We are currently in orientations for the internship, which means that all (ten total) interns go to the same place from 8am to 4pm every Monday through Friday since the first of August. Plus, you know, four of us also live together. That’s a long time to spend with the same people. Also, people are…unique. It is our nature that we won’t get along. But enough of my philosophical musings. Here are the facts:

The Screaming Match

One day, I had to go with Karen after the internship to find out about health insurance or something, so we left for our apartment to get some papers as soon as we were dismissed that day. This meant Robin and Axyl were just getting home ten or fifteen minutes after we did. I’m sitting on the couch for a second before grabbing our papers and heading to the insurance building when Robin walks in with an odd, concerned look on his face. I’m about to ask him if he’s okay, when I hear Axyl bellow, “Ms. Karen, we need to talk!”.

He sounded serious. And while, I know they haven’t been on the best of terms for the past few days (or weeks at this point?), I did not anticipate what happened next. Karen, casually, and with an overly peppy voice, replied, “yeah?”. Axyl tells her to come out of her room to the living room. Where I am sitting on the couch, mind you! He then proceeds to yell at Karen for a comment she made to another intern about his Spanish speaking abilities. While she begins attempting to explain her side of the story, Axyl just gets angrier and screams louder about how disrespectful it is to talk about people behind their back and (as it tends to happen) things get personal. Axyl begins to scream how Karen has no right to feel bad about anyone’s Spanish speaking abilities since her Spanish is even worse than his.

Sooo I Ran Away

At this point I’ve had enough. I can tell you that I didn’t think this would escalate further (which I really didn’t since I’d never experienced something like this), but the truth is I was simply afraid. I didn’t want to be in the middle of this. People were yelling. (Karen, at this point was trying to talk over Axyl to put her two cents in.) I don’t like yelling. I can’t deal with it. I don’t like to deal with it. So I fled. I fled. Cowardly, I fled.

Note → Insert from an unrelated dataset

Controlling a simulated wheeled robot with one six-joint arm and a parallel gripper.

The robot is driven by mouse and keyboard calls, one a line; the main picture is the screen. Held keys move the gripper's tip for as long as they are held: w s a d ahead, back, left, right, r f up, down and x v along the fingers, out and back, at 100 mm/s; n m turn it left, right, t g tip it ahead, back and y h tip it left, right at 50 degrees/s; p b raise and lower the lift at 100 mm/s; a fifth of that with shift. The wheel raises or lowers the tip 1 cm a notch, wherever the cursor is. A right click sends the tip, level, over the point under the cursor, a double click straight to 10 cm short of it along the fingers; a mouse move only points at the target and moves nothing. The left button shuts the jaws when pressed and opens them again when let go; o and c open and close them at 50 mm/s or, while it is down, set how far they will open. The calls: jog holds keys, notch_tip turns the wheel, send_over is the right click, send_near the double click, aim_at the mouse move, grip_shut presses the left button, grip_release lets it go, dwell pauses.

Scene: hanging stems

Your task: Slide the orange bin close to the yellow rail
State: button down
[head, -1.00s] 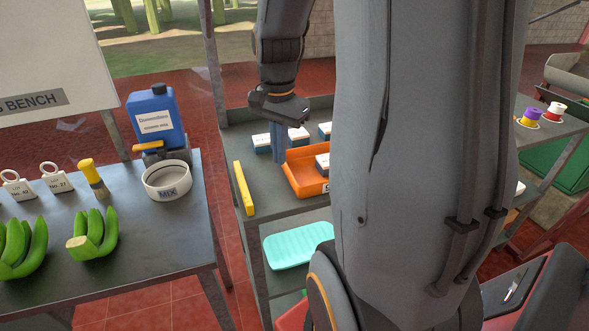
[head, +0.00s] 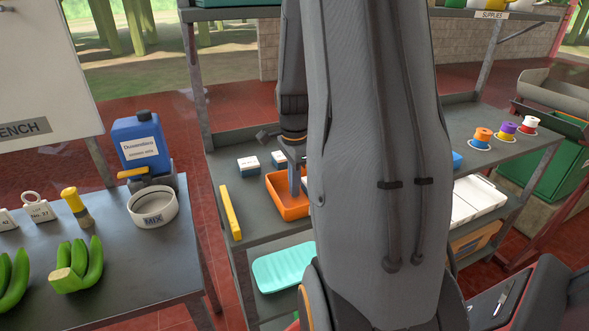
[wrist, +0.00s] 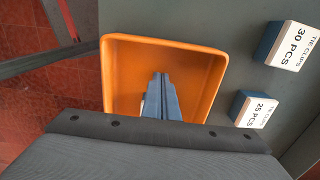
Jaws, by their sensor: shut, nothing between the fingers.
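The orange bin (head: 276,197) sits on the grey shelf top, a short gap to the right of the yellow rail (head: 231,212). The rail lies along the shelf's left edge. My gripper (head: 294,180) points down into the bin, with its fingers together. In the wrist view the bin (wrist: 212,75) surrounds the shut fingers (wrist: 160,92). Something pale shows beside the fingers inside the bin, mostly hidden by them. My arm hides the bin's right side in the head view. I cannot tell whether the fingers touch a bin wall.
Tie clip boxes stand behind the bin, one at the left (head: 248,165) and one nearer my arm (head: 279,160). The wrist view shows boxes marked 30 PCS (wrist: 287,45) and 25 PCS (wrist: 254,109). A turquoise tray (head: 284,267) lies on the level below.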

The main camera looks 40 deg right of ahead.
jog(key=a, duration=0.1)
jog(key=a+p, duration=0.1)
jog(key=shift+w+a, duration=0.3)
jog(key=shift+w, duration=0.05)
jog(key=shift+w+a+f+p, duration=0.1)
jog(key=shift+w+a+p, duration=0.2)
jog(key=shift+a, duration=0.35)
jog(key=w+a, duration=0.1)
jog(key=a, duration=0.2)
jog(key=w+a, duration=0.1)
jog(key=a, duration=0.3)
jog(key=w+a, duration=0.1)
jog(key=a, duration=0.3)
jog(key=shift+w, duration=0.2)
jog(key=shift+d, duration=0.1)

I tried to gather my papers in my room while the screaming escalated in the living room. It’s almost painful to hear someone yell with so much emotion in their voice. Axyl was hurt. It was obvious. But he was also yelling. Eventually things got to: Axyl: “you aren’t getting the last word!” pause. Karen: “Fuck you.” And some more assorted yelling. Eventually I heard Robin return from his room (which he had retreated to upon entering the apartment) and tell the two to separate. I admire him for that. I’ve said this before, but Robin’s good in an emergency.

Aftermath Recap

So, both Karen and Axyl went inside their rooms. Thing is, I share a room with Axyl. He comes in wanting to talk about what just happened. I’m low key scared of him. (He didn’t strike me as the type to yell like he just had so, I was on edge). Luckily, Karen and I were going to be late to go to the insurance building. Karen asked me if I was ready, so we skedaddled! But, of course, Karen also wanted to talk about what had just happened.

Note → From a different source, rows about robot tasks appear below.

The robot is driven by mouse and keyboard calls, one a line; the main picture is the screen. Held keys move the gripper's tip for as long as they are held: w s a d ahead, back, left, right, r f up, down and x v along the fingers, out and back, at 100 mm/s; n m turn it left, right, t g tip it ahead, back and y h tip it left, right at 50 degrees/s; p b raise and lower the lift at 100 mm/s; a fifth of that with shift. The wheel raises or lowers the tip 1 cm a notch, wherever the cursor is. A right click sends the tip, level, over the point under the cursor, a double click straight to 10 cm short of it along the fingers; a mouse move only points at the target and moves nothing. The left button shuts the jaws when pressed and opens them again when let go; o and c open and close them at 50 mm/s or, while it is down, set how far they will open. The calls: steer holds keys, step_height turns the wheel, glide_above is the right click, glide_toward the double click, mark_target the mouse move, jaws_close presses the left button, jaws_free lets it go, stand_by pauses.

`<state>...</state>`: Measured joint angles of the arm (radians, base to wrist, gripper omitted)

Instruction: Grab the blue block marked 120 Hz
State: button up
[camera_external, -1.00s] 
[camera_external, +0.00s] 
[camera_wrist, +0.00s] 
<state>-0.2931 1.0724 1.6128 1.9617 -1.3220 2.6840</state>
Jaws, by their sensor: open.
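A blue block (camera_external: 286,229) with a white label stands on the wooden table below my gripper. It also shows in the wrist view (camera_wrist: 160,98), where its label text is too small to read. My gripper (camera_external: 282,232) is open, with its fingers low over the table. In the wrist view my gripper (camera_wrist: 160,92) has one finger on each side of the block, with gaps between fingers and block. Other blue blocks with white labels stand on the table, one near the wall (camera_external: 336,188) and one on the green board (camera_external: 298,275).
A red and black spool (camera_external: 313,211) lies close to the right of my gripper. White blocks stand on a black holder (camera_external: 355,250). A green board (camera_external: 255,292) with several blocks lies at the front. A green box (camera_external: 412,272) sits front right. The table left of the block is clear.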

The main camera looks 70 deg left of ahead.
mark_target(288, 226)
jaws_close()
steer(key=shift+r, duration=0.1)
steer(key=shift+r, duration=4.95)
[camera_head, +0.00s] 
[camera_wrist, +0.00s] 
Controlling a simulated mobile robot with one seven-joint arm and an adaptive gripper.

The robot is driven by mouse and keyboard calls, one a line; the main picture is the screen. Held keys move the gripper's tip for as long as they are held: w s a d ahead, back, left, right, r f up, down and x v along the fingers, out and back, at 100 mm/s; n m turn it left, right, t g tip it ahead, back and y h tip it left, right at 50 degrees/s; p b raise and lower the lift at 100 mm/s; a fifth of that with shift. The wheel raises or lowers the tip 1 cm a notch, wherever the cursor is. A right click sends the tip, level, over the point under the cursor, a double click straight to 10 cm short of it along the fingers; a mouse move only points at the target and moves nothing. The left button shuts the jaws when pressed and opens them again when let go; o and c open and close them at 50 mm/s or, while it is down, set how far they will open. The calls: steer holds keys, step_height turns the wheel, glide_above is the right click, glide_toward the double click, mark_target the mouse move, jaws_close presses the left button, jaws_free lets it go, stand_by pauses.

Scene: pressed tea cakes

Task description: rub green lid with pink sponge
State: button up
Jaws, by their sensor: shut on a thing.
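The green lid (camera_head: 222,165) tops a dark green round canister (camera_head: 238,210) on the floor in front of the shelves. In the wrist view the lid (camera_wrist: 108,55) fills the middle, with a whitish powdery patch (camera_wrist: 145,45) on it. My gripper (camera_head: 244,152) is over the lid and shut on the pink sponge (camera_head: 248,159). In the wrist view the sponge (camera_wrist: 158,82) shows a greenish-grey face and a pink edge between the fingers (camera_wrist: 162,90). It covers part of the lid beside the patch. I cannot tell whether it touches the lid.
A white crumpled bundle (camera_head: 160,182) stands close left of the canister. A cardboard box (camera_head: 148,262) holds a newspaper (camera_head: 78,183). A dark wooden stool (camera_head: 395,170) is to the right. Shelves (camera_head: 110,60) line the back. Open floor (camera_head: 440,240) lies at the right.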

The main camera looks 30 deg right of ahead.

I let her talk and gave my input as I saw fit. I’m sure it seemed like I was taking Axyl’s “side”. When Axyl talked about Karen after this incident he’s accused me of defending Karen. No, I’m not on anyone’s side! I just try for people to see the other point of view. I told Karen, there may be more going on. A person does not just explode like that. I wasn’t making excuses for his behavior; I was encouraging her to talk to him. I told Axyl that it didn’t seem like Karen had attempted to hurt him with her comment. I told him, we all talk about other people at some time or another and we all perceive things differently. Another push for communication.

Fractured Life Now

To no avail. They are not talking. And, Karen is pulling away. She’s spending more time out of the apartment. Gia is upset that Axyl told (yelled at) Karen because she told him the comment Karen had told her. Axyl has declared Gia a sworn enemy. I can’t be nice to or even wait for Karen or Gia to go to the train without hearing about it from Axyl. To be honest, I don’t click with Karen. Or maybe I do, but I don’t have a desire to hang out with her. There’s no friendship spark there. I haven’t hung out with Gia in weeks, though it seems she and Karen are spending a lot of time together.

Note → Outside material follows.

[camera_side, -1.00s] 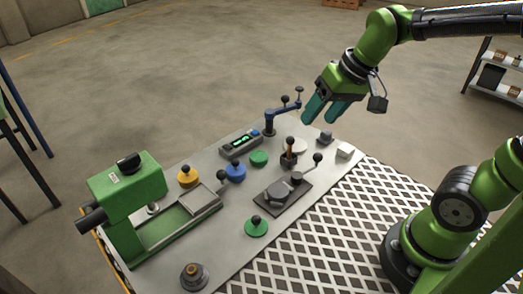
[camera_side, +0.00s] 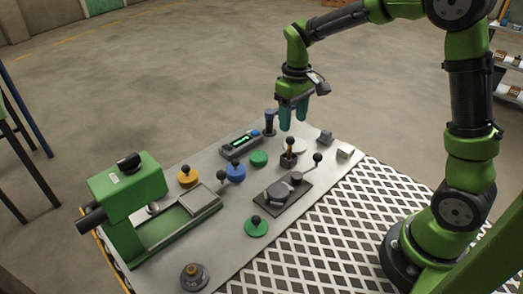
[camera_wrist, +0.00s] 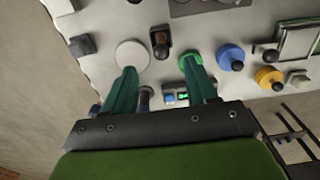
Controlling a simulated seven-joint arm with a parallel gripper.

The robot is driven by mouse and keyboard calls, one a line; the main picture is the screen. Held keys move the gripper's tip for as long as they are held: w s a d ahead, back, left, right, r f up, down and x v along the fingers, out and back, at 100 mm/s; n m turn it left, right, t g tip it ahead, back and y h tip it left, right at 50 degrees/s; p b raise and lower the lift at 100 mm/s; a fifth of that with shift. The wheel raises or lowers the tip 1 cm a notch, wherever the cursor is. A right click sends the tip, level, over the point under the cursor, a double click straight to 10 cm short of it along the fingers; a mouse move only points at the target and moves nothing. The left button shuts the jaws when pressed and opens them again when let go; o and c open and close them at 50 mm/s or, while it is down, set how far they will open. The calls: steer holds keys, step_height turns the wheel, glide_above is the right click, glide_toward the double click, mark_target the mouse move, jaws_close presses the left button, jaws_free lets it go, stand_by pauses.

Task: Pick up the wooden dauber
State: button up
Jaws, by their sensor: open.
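The wooden dauber (camera_side: 289,147) stands upright in a small dark holder (camera_side: 288,161) on the grey work plate. In the wrist view the dauber (camera_wrist: 160,38) shows from above as a brown round end, beyond the fingertips. My gripper (camera_side: 293,122) points down above the plate, over the area behind the dauber, apart from it. Its two teal fingers are open and empty; in the wrist view the gripper (camera_wrist: 160,64) has the dauber roughly in line with its gap.
A white disc (camera_wrist: 132,55) lies close beside the dauber. A green knob (camera_side: 258,158), a blue knob (camera_side: 235,172) and a lever plate (camera_side: 283,195) are near. A dark post (camera_side: 270,122) stands beside my fingers. A green machine (camera_side: 128,205) stands at left.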

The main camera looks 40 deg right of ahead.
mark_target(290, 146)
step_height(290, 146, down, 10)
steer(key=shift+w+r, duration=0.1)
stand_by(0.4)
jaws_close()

It really is like third grade all over again. My friend (Gia) found a new friend (Karen) plus all of the other drama. But, like I concluded in third grade, that’s okay. If my friend finds someone else she’d rather hang out with (a better friend even) that’s good. She deserves the best, even if that isn’t me. Now, I’m not saying it’s that drastic. Gia and I still get along, we just aren’t spending as much time together.

I Will Be Nice to Whomever I Want To

As far as the Axyl Karen thing… I don’t know. I’m tired of hearing smack talk. I’m tired of feeling the negative energy in our apartment. But it’s not my problem to fix. If they don’t want to ever talk to each other again, that’s on them. Yeah, it affects me, but I can’t force people to get along. All I can do, is keep being me. Just like I waited on Karen and Gia at the tailor’s yesterday while Robin and Axyl walked to the train station without us, I’ll keep being polite like my parents taught me. I’ll keep talking to everyone when I want to. I will not let someone else’s life and relationships affect mine more than necessary.


P.S. Guess who turned out to be my Internship Partner for the next 10 months? The person I will be going to rotations with Monday to Friday for the next 40+ weeks? The person I will be presenting case studies and working on assignments with from week to week? Gia! …This should be interesting. But you’ll hear more about all of our interesting adventures throughout the following months. 🙂 As of right now, I’m happy with the partner I got appointed.